September 4, 2013
Authored by: Stephen Daiker and Stephanie Moll
With research and drafting assistance from Washington University School of Law student, Kelsey DeLong.
In Estate of Lambur, the Missouri Court of Appeals addressed the issue of whether an attorney-in-fact is permitted to gift the principal’s property to herself when the gift is not expressly authorized in the power of attorney.
In 2005, Verna Irene Lambur (“Irene”) executed a durable power of attorney naming her nephew’s wife, Anna Stidham (“Anna”), and Jackie Johnson (“Jackie”) as her attorneys-in-fact. The power of attorney granted Irene’s attorneys-in-fact the following power:
To establish, change or revoke survivorship rights in property or accounts, beneficiary designations for life insurance, IRA and other contracts and plans, and registrations in beneficiary form; to establish ownership of property or accounts in my name with others in joint tenancy with rights of survivorship and to exercise any right I have in joint property; to exercise or decline to exercise any power given to me to appoint property [sic]; to disclaim or renounce transfers to me of property; to make inter vivos gifts of my property to my lineal descendants, including my attorneys in fact, in amounts that are equal by line or class and in an amount for any person that does not exceed in any year the annual gift tax exclusion[.]
Shortly after the execution of the power of attorney, Anna and Jackie transferred assets that Irene owned, individually, into two new accounts, each titled in the names of Irene, Jackie, and Anna, with rights of survivorship. Upon Irene’s death in May, 2005, the combined value the two accounts was $129,134.46. A week after Irene’s death, Anna closed the two accounts, was issued a check payable to herself, and thereafter spent a portion of the money on her and her husband’s debts and expenses. The rest of the money was deposited in joint accounts with her husband. Irene’s siblings filed suit, alleging (1) that Anna did not have the authority to make the gift of all of Irene’s assets to herself because the power of attorney did not expressly give her that power, and (2) that the evidence showed that Anna’s husband, Matt, benefited from the misappropriated funds, when he knew, or should have known, the source of the funds.

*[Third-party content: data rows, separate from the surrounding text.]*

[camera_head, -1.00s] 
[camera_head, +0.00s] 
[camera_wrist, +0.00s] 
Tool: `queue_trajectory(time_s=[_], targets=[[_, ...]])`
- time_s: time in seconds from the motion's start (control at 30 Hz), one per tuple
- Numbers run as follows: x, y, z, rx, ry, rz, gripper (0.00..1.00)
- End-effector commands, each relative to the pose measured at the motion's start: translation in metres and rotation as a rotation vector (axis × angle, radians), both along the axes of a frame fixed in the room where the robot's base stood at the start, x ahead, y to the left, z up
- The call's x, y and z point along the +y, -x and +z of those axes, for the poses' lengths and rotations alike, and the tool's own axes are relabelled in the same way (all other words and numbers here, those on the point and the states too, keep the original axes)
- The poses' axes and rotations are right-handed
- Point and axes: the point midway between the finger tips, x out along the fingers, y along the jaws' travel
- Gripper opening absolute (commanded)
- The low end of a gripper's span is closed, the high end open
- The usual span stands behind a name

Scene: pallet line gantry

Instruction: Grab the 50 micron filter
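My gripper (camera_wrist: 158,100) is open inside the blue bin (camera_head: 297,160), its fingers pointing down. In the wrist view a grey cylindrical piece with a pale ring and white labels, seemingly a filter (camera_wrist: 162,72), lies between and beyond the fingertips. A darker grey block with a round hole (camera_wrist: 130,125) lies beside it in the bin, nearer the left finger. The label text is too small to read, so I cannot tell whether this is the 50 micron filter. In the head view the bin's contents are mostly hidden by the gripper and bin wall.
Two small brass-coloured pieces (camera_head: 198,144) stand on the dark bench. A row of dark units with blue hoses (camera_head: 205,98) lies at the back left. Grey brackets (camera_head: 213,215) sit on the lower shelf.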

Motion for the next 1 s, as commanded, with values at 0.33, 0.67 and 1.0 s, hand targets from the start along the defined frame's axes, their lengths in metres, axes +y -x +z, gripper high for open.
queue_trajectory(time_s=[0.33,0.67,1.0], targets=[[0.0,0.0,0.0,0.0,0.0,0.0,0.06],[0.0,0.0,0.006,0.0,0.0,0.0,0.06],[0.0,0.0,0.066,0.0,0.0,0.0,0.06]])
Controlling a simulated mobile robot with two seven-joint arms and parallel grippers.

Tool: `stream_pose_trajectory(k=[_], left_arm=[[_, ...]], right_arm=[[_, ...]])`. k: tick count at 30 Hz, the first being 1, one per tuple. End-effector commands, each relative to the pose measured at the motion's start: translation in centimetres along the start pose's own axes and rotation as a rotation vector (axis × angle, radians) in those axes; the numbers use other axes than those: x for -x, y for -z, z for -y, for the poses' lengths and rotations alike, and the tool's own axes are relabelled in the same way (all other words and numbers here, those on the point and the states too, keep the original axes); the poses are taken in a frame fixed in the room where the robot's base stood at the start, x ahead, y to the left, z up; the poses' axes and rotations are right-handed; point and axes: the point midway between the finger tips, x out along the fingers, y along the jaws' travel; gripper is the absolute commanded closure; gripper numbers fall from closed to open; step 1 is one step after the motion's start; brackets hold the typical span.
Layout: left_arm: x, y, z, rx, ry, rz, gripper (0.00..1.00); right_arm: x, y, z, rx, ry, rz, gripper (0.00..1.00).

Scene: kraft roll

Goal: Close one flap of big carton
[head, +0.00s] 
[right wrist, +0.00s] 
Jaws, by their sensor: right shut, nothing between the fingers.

The Court found that the issue was not whether the attorneys-in-fact had the authority to open the joint accounts, or to use the funds during Irene’s lifetime, but whether Anna had a right to possession of the assets in the accounts after Irene’s death. Under Missouri law, a deposit of the principal’s proceeds into a joint bank account where the attorney-in-fact had a right of survivorship is a gift to the attorney-in-fact, therefore, the transfer was a gift to Anna.
Missouri law prohibits an attorney-in-fact from making a gift of the principal’s property to herself, unless expressly authorized in the power of attorney to do so. The authorization must be in writing; oral authorization by the principal is irrelevant. Powers of attorney are strictly construed under Missouri law and the only language in the power of attorney authorizing Anna to make a gift to herself, the language quoted above, limits her to gifts in one year not to exceed the annual gift tax exclusion amount. Based on this, the Court held that Anna violated her fiduciary duty to Irene when she withdrew funds from the joint account in excess of $11,000.
With respect to Matt, the Court found that genuine issues of material fact existed as to whether he benefited from the funds. For that reason, the Court reversed and remanded as to Matt.
In order to avoid this type of situation, if you are appointed as attorney-in-fact under someone’s power of attorney, you should definitely have a clear understanding of what the document does and does not authorize you to do, especially if you plan to take an action that personally benefits you. You’ll notice that the other attorney-in-fact, Jackie, wasn’t a party to the lawsuit. The opinion doesn’t state why she wasn’t named, but we can assume it’s because, while she was a participant in creating the accounts, she did not withdraw any of the funds at Irene’s death and personally benefit from them. If you are unsure of what actions you can and cannot take as attorney-in-fact, you should contact your attorney and ask them to review the document with you.